Stated problem. The listing must be reproduced in full, exactly as it stands.

*-*-*

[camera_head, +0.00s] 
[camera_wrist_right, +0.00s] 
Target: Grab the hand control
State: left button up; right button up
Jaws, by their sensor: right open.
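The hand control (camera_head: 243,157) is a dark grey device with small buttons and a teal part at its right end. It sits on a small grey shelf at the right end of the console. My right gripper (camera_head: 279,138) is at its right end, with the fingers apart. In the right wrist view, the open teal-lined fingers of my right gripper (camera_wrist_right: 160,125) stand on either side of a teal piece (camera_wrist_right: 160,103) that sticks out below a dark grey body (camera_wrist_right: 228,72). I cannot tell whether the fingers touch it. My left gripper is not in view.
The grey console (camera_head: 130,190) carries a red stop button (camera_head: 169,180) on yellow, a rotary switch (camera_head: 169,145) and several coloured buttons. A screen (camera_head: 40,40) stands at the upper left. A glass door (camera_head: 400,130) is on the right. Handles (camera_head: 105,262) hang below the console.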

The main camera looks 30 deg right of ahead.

*-*-*

Solution to the problem.
[camera_head, +0.00s] 
[camera_wrist_right, +0.00s] 
Target: Grab the hand control
State: left button up; right button up
Jaws, by their sensor: right open.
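The hand control (camera_head: 243,157) is a dark grey device with small buttons and a teal part at its right end. It sits on a small grey shelf at the right end of the console. My right gripper (camera_head: 279,138) is at its right end, with the fingers apart. In the right wrist view, the open teal-lined fingers of my right gripper (camera_wrist_right: 160,125) stand on either side of a teal piece (camera_wrist_right: 160,103) that sticks out below a dark grey body (camera_wrist_right: 228,72). I cannot tell whether the fingers touch it. My left gripper is not in view.
The grey console (camera_head: 130,190) carries a red stop button (camera_head: 169,180) on yellow, a rotary switch (camera_head: 169,145) and several coloured buttons. A screen (camera_head: 40,40) stands at the upper left. A glass door (camera_head: 400,130) is on the right. Handles (camera_head: 105,262) hang below the console.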

The main camera looks 30 deg right of ahead.

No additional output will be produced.